==== Data lines ====

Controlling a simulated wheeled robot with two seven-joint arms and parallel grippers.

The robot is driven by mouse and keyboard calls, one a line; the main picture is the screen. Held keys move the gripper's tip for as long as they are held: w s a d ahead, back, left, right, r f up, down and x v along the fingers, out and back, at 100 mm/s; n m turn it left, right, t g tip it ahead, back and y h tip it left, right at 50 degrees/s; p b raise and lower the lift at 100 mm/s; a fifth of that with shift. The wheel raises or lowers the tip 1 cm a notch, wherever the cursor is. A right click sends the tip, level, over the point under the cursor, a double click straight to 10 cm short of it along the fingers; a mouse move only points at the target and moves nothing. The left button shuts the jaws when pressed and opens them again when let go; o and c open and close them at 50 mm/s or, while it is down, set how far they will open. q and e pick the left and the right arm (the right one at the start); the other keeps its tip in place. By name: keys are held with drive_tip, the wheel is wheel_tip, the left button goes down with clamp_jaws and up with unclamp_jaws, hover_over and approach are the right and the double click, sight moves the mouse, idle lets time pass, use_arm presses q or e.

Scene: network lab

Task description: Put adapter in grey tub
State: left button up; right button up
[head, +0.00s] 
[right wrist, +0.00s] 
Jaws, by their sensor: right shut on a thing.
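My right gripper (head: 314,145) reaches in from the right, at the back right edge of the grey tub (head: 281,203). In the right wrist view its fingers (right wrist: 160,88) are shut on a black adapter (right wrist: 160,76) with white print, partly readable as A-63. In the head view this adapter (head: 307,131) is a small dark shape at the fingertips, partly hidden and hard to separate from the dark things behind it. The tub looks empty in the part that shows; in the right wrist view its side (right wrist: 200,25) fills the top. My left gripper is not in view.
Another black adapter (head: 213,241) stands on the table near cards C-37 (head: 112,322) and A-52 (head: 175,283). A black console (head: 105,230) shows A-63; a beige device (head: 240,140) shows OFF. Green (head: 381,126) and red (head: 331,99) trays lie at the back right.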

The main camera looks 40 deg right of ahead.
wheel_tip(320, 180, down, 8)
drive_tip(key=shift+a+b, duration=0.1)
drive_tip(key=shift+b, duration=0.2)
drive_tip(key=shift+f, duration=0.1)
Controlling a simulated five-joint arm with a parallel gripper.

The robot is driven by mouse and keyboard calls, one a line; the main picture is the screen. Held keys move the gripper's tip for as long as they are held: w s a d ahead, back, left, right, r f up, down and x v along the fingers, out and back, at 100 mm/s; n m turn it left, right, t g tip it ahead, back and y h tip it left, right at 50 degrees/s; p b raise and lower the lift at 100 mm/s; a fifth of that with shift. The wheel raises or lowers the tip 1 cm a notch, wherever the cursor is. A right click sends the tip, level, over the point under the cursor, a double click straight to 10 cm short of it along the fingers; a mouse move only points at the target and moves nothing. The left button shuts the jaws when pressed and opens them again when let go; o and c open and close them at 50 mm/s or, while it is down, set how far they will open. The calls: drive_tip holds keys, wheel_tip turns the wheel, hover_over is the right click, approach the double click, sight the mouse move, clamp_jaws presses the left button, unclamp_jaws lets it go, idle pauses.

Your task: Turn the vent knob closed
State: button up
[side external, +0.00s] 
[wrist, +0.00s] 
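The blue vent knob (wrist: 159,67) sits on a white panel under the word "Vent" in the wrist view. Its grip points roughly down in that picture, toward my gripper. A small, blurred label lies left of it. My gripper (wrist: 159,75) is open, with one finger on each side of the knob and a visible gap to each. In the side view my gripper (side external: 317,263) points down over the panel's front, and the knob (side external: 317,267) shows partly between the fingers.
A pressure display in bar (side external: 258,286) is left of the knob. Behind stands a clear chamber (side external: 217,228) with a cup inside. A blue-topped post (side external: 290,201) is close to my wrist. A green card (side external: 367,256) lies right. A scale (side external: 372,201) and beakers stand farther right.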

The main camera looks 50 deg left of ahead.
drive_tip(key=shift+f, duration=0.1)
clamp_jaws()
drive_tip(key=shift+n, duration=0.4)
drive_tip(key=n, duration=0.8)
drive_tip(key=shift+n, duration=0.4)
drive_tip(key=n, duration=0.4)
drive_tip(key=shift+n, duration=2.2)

====
==== Data lines ====

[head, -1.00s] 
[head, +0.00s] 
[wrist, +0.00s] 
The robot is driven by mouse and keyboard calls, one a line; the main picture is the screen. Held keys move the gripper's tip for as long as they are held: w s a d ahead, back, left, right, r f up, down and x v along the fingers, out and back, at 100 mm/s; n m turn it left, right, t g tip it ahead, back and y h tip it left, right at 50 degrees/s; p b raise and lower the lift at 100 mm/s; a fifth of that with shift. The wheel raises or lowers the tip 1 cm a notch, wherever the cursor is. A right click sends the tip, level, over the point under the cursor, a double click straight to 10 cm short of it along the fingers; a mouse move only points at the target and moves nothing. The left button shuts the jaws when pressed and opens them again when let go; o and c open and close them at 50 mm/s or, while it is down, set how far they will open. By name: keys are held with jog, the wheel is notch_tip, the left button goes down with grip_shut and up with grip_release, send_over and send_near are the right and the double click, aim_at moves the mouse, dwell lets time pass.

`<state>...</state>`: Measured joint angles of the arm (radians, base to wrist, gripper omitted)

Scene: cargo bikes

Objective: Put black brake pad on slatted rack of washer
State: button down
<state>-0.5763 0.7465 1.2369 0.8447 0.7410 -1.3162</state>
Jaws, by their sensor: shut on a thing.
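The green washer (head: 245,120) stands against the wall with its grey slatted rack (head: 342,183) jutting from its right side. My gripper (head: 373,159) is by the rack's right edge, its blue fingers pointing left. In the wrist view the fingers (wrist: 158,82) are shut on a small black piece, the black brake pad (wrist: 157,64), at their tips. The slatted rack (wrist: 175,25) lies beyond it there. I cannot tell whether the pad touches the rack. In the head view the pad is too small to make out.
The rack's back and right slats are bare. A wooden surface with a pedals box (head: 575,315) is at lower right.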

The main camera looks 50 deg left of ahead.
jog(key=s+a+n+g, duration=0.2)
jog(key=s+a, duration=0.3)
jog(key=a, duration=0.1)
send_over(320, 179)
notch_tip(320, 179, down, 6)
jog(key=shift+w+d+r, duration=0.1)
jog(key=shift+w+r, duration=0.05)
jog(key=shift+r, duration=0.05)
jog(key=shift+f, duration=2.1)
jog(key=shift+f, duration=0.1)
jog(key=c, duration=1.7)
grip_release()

====
==== Data lines ====

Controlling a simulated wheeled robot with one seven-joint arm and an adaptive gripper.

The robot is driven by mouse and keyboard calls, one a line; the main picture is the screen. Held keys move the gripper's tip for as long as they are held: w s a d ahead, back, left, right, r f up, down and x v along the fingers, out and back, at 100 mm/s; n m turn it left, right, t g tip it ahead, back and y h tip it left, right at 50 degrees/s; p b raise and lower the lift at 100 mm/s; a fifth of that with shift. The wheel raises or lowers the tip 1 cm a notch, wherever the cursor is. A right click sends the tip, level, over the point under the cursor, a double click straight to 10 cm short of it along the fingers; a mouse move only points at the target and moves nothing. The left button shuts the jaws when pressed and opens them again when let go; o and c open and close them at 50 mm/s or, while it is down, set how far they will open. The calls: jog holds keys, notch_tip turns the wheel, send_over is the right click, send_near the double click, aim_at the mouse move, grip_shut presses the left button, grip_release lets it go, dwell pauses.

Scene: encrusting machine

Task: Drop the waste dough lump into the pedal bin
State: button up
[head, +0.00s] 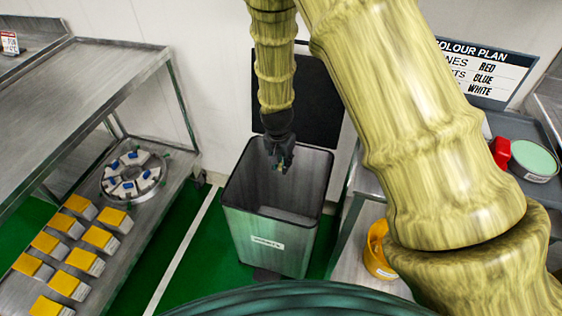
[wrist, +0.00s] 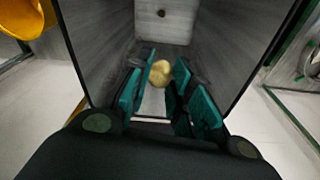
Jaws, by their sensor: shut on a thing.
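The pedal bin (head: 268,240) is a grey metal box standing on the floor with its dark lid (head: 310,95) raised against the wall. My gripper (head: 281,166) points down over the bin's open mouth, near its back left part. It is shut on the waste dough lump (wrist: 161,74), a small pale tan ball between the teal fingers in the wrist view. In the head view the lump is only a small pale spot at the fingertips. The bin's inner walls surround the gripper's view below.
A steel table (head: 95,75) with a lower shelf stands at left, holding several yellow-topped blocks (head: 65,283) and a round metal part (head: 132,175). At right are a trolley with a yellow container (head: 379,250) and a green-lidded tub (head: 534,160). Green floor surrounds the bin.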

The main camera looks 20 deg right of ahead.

====

● The request:
Only a number is wanted: how many lines of the material above hold "simulated"?

● Final answer:
3